From the paddling situations you described in your original post I’d highly recommend a solo canoe. A carbon/kevlar model would be very light, quick, stable, could haul some gear, and would give you more room to move around.
Alan
Problem is
I live in an apartment and have nowhere to store even a 10’ boat, even if I could get into my apartment. I also can’t justify the expense of renting one of the storage spaces, especially since they still wouldn’t accommodate a boat of any decent size. Some of the replies may have forgotten that I’m interested in building a take-down boat. However, my experience so far is that there are no plans available for take down canoes. There are obviously a few models of take down canoes being made but all are WAY out of my price range. Mainly I’m wanting to make a second boat because I think I can build one from raw materials cheaper than I can buy another Advanced Elements inflatable. I was wanting to get a second kayak for my wife or like I said build one and then she could use my AE Expedition inflatable. It looks like if I want to build a takedown boat it’s going to be a kayak. At this point it also seems like the best designs and materials for construction are going to make it cost as much as what I’d pay for a 10’ AE inflatable (about $399).
Sit In versus Wear
Some may say you merely sit or kneel in a canoe while you actually wear a kayak.

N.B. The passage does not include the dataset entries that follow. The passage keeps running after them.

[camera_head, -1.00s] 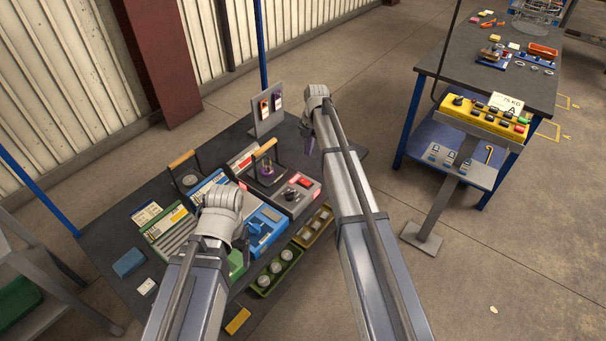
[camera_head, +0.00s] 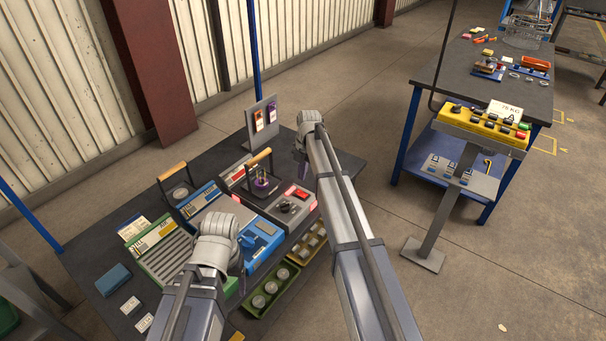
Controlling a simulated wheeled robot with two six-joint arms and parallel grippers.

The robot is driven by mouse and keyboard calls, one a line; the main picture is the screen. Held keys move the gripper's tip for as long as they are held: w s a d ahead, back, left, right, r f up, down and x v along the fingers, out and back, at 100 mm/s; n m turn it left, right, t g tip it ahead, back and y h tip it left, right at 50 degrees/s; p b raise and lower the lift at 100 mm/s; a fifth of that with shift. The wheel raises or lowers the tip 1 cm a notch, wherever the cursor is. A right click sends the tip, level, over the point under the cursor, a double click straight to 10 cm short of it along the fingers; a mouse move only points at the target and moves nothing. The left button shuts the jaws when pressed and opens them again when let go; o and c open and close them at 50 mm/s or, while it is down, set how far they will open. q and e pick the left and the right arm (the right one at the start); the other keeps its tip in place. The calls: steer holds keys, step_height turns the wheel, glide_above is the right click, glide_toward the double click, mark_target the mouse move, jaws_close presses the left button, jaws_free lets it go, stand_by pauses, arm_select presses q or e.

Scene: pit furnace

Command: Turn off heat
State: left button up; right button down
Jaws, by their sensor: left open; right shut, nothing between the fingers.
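A dark table (camera_head: 85,232) carries a row of bench units. A red and grey unit (camera_head: 272,207) has a black knob (camera_head: 290,207) and a red switch (camera_head: 302,195). Left of it a blue unit (camera_head: 268,231) has a blue knob (camera_head: 247,243). A green and grey unit (camera_head: 165,250) is further left. I cannot read which control sets the heat. My left gripper (camera_head: 238,266) is open over the front of the blue and green units, its fingers mostly hidden by the wrist. My right gripper (camera_head: 302,172) is shut and empty, above the table just right of the red unit.
A tag stand (camera_head: 262,122) is at the table's back. Green (camera_head: 270,290) and yellow (camera_head: 308,244) trays sit along the front. A yellow button box (camera_head: 485,124) on a post and another workbench (camera_head: 490,84) stand right, across open floor.

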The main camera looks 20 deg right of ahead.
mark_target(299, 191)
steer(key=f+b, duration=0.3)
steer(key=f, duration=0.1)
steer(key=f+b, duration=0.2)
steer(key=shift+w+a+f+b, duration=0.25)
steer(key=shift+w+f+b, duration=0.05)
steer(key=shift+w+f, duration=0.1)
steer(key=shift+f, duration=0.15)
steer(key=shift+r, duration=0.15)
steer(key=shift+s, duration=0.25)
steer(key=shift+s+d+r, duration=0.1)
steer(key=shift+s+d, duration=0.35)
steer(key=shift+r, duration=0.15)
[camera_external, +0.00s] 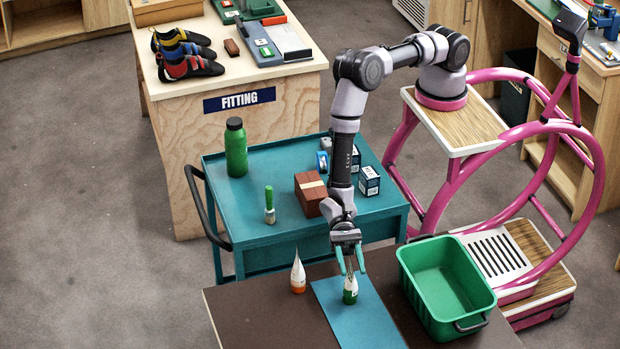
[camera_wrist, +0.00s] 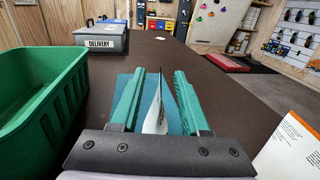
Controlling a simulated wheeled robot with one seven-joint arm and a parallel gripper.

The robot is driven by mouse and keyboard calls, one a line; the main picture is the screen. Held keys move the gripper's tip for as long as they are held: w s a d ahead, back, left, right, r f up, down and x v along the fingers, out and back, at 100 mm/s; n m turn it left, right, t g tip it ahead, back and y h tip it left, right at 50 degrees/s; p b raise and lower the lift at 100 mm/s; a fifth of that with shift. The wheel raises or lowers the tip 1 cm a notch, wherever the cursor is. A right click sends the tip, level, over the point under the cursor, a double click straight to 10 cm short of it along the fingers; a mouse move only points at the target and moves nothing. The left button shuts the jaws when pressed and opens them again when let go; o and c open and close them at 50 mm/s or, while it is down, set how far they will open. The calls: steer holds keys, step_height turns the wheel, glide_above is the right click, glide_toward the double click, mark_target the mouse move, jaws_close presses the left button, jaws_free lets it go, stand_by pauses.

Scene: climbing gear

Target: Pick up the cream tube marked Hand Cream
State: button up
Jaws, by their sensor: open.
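My gripper (camera_external: 351,272) is open and points down over the brown table, its green fingers on either side of a white tube with a green lower end (camera_external: 350,290). In the wrist view this tube (camera_wrist: 157,118) stands upright between the open fingers (camera_wrist: 160,74), seen nearly edge-on, with a gap at least on its right. A second white tube with an orange lower end (camera_external: 298,276) stands upright to the left; part of it shows at the right edge of the wrist view (camera_wrist: 291,150). I cannot read which is marked Hand Cream.
A blue mat (camera_external: 372,322) lies under the green-ended tube. A green bin (camera_external: 415,272) stands close on the right. The teal cart (camera_external: 232,212) behind holds a green bottle (camera_external: 236,150), a brown block (camera_external: 309,197) and small boxes. A grey DELIVERY box (camera_wrist: 101,42) stands farther along the table.

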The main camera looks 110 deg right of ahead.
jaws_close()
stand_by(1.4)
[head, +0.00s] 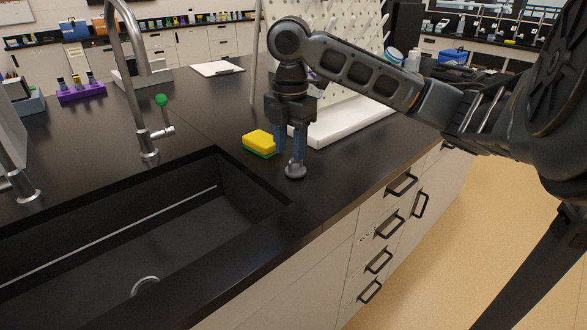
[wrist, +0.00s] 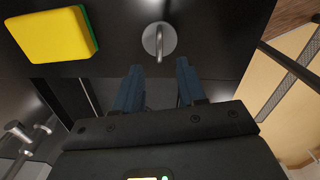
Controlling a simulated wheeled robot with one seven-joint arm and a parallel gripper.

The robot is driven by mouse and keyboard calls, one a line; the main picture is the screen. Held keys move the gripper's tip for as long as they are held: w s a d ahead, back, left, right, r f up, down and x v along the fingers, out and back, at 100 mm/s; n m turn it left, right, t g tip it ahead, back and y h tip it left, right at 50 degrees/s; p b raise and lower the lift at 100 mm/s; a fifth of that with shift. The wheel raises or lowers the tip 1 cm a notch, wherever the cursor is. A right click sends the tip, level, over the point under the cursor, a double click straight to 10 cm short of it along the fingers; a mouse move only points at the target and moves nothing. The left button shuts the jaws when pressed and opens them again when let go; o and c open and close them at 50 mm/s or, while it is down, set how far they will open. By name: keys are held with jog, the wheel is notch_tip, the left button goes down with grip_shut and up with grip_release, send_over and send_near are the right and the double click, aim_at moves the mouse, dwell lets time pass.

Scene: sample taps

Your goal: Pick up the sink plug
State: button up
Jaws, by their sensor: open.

A kayak has numerous contact points with the body.
Both feet on footpegs, both thighs on the braces, both cheeks of the buttocks,
left and right hip, along with the seat contact on the lower back.
If a kayak isn't properly fitted, energy is lost by slopping about in the cockpit.
Some may argue you get similar contact in a canoe while
using a canoe saddle, but many canoeists don't have one.
Some canoes also have D-rings for thigh straps.
With the proper setup, a canoe can be rolled just like a kayak.